Para a esquerda petista, o debate sobre o tamanho do Estado ou o seu poder de intervenção na economia não caracterizam o partido como mais ou menos socialista. Pomar vê, na história interna do partido, o período de 2003 a 2010 como o do debate entre “desenvolvimentistas versus os social-liberais”; hoje, o debate estaria se deslocando para uma polarização entre “desenvolvimentistas conservadores”, que não tocam nas reformas estruturais, e “desenvolvimentistas democrático-populares”, “que querem combinar desenvolvimento com democracia, igualdade e soberania”.

Para Raul Pont, da Democracia Socialista, embora o partido tenha colocado a palavra “socialismo” em seus documentos programáticos novamente, isso não se materializou no governo petista. “Para nós, ser socialista significa democratizar as decisões, aumentar a participação popular no governo”, opina. Para Pont, a proposta socialista não elimina a revisão de privatizações feitas no passado e cujas empresas são prestadoras de serviço ineficientes.

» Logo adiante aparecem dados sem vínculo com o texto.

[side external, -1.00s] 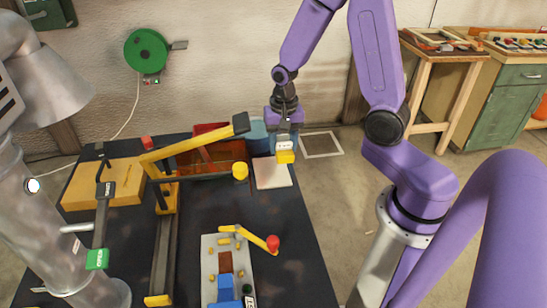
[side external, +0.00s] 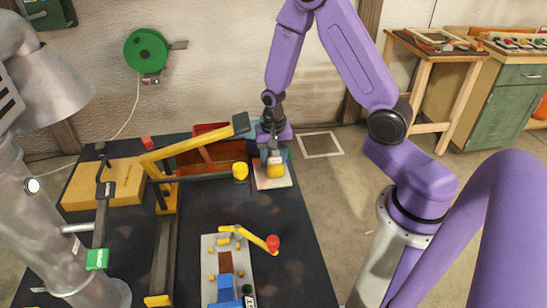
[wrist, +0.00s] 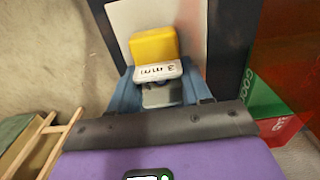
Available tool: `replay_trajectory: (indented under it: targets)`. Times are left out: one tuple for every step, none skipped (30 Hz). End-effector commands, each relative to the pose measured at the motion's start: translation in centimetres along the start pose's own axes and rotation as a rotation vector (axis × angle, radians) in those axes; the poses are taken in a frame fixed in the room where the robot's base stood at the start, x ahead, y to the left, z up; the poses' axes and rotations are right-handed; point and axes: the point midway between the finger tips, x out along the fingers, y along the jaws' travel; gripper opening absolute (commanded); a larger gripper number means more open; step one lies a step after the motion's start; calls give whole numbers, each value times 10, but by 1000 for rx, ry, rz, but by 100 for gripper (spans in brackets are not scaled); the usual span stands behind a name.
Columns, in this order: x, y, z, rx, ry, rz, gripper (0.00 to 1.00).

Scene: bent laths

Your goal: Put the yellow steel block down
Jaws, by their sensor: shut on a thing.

O fato de existirem internamente ainda essas posições, no entanto, não significa que todo o debate sobre o socialismo está liberado. “É preciso evitar fios desencapados”, afirma Genoino. “O idealismo é muito bonito, mas temos que ter cuidado para que isso não seja usado contra a ministra Dilma (Rousseff, candidata do partido à Presidência)”, completa a ex-prefeita Marta Suplicy.